Knowledge and Social Change

It is during the holiday of Ridvan and the weeks that follow that brings a certain reflection on the days, weeks, and year ahead.  We have a Baha'i New Year and other holidays as well for similar reflection, but with Ridvan a message from the UHJ is sent around the world.  It is an excerpt from that message that I bring to you today to contemplate the needs and requirements for education today.  As you read it, I ask you to consider if today's schools and school systems are prepared to provide an appropriate environment (one of many that impact an individual's growth and development) for improving the conditions of today's world.

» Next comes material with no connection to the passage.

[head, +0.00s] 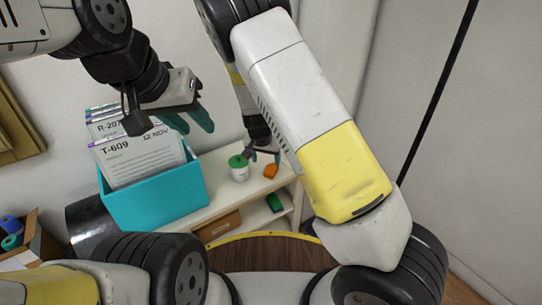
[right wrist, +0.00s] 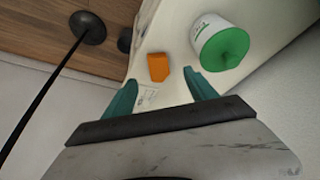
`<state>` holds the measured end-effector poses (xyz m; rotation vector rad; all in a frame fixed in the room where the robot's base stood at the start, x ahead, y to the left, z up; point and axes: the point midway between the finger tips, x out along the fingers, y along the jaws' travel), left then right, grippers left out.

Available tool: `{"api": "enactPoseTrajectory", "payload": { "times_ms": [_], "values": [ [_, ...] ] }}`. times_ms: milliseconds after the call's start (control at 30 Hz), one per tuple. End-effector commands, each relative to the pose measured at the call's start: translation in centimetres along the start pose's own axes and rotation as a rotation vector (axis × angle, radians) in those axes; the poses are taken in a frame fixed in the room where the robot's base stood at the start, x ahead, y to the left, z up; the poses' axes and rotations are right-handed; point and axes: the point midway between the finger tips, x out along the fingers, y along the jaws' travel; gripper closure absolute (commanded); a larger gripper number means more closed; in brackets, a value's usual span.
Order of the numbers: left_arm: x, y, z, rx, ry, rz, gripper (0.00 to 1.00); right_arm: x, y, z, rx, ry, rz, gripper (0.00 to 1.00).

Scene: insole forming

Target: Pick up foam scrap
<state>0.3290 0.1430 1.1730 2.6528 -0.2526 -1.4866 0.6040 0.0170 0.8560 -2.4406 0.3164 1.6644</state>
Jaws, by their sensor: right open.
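The foam scrap appears to be a small orange block (head: 270,171) on the white shelf top near its right end. It also shows in the right wrist view (right wrist: 158,67), just beyond the fingertips and between their lines. My right gripper (head: 264,156) is close to the block. In the right wrist view its teal fingers (right wrist: 161,84) are apart with nothing between them. My left gripper (head: 190,119) is over the right side of the teal file box, with its teal fingers apart and empty.
A white cup with a green lid (head: 239,168) stands left of the block. The teal box (head: 155,198) with labelled folders (head: 140,157) stands further left. The white shelf top (head: 215,205) is bare in front of the cup. A green item (head: 274,203) lies on a lower shelf.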

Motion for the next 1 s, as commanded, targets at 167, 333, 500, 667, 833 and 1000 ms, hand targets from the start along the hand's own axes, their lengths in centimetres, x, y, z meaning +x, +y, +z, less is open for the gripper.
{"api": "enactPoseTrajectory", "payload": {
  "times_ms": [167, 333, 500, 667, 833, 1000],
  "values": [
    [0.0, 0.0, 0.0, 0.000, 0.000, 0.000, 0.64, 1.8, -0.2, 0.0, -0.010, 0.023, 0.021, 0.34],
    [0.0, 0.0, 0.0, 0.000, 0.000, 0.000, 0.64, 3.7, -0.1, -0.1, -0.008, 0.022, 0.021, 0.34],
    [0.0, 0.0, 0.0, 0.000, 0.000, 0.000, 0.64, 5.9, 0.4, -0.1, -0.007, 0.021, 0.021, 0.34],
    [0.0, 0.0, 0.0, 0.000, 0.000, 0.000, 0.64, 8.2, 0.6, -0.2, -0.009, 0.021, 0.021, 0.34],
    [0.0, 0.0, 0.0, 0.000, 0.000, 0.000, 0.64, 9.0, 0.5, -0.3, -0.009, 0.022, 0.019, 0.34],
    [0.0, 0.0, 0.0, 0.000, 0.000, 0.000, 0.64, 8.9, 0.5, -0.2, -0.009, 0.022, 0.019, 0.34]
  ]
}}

"Access to knowledge is the right of every human being, and participation in its generation, application and diffusion a responsibility that all must shoulder in the great enterprise of building a prosperous world civilization - each individual according to his or her talents and abilities.  Justice demands universal participation.  Thus, while social action may involve the provision of goods and services in some form, its primary concern must be to build capacity within a given population to participate in creating a better world.  Social change is not a project that one group of people carries out for the benefit of another.  The scope and complexity of social action must be commensurate with the human resources available in a village or neighborhood to carry it forward.  Efforts best begin, then, on a modest scale and grow organically as capacity within the population develops.  Capacity rises to new levels, of course, as the protagonists of social change learn to apply with increasing effectiveness elements of Baha'u'llah's Revelation, together with the contents and methods of science, to their social reality.  This reality they must strive to read in a manner consistent with His teachings - seeing in their fellow human beings gems of inestimable value and recognizing the effects of the dual process of integration and disintegration on both hearts and minds, as well as on social structures."

When reading through this myself, I contemplate the educational framework that is typically utilized (grade system - K-12 or similar designations for primary and secondary levels) and I ask, "Are we building a capacity for social change with the students?" "Are the children being prepared to be the adults necessary for transforming this world for the better?"  Or, are we preparing them for a world that has already past with subtle substitutions?